(Robot trajectory data)
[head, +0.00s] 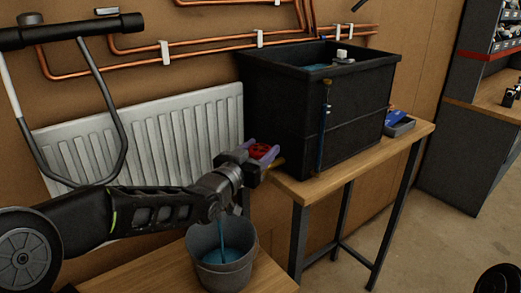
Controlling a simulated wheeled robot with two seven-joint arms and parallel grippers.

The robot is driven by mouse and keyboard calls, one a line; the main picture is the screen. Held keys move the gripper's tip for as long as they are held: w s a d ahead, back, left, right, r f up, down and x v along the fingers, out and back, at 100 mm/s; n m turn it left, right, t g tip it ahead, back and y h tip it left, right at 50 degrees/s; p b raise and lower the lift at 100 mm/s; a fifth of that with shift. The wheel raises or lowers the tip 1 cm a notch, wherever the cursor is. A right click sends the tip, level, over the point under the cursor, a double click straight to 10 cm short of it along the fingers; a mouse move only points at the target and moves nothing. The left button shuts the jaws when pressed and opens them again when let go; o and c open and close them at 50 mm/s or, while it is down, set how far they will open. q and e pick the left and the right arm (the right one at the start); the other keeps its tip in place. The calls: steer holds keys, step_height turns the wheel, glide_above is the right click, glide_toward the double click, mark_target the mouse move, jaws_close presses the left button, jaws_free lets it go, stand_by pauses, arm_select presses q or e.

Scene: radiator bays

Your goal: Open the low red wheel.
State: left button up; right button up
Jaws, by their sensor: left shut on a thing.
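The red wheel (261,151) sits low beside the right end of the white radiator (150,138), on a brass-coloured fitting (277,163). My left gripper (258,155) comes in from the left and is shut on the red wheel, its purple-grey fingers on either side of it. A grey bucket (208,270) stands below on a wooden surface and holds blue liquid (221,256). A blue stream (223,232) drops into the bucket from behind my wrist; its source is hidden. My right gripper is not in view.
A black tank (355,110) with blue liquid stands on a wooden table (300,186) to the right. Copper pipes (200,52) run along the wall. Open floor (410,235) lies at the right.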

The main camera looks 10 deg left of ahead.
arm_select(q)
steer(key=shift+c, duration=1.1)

==

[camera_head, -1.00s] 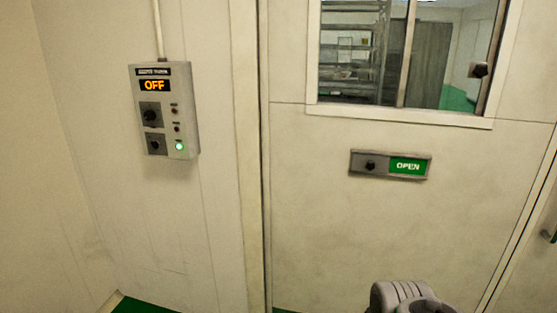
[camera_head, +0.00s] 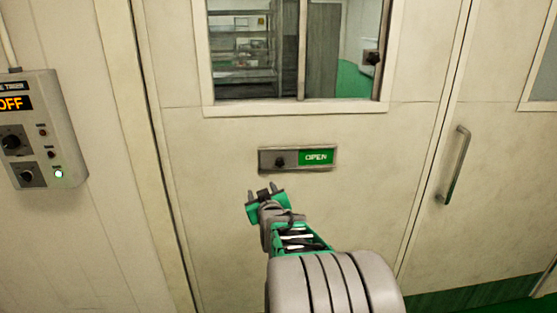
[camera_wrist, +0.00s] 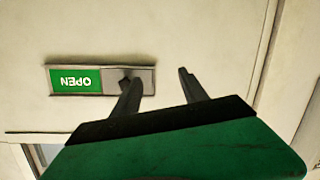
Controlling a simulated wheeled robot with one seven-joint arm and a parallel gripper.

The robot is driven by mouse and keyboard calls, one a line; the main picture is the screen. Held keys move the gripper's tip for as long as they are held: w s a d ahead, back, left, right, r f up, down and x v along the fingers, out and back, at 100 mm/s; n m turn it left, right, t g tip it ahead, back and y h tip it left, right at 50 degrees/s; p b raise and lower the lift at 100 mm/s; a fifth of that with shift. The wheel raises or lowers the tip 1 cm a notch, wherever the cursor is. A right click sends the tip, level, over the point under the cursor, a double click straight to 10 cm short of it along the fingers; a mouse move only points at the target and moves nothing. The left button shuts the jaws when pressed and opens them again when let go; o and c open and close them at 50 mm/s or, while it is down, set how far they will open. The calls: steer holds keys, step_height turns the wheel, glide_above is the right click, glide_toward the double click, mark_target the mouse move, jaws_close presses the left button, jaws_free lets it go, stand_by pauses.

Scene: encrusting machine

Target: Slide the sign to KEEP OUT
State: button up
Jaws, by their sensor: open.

==

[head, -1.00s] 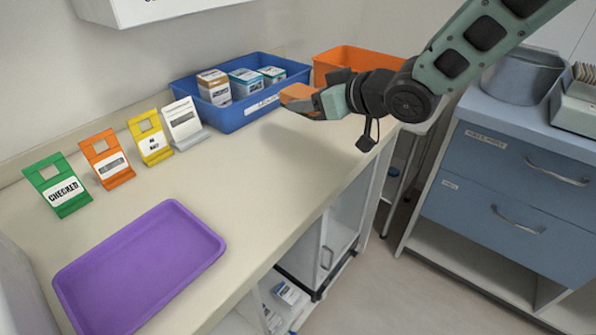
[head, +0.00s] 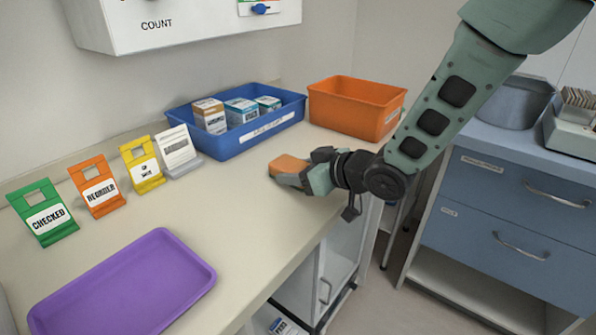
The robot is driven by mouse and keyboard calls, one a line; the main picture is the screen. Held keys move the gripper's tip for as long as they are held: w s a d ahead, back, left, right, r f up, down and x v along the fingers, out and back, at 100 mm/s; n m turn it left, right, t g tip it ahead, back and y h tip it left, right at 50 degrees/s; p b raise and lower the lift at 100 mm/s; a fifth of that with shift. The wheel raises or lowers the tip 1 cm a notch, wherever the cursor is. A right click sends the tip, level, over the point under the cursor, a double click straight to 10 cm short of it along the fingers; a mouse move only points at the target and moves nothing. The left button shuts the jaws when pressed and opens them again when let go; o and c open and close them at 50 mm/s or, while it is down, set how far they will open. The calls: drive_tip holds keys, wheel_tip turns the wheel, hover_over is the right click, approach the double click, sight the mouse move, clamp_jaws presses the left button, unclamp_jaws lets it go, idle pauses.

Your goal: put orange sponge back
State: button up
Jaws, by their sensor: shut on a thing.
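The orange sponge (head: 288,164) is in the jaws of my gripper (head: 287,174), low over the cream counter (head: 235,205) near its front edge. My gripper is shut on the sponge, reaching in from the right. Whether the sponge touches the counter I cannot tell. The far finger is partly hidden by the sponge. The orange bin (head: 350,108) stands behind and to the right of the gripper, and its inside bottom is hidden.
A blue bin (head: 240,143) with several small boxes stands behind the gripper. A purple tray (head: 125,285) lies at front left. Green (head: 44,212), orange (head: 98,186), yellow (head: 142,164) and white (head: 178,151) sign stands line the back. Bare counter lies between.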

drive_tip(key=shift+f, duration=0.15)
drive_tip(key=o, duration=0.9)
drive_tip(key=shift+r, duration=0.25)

WORK TO COMPLETE: Only the count is needed: the number of lines in the data that include the word "Controlling".

COMPLETE ANSWER: 2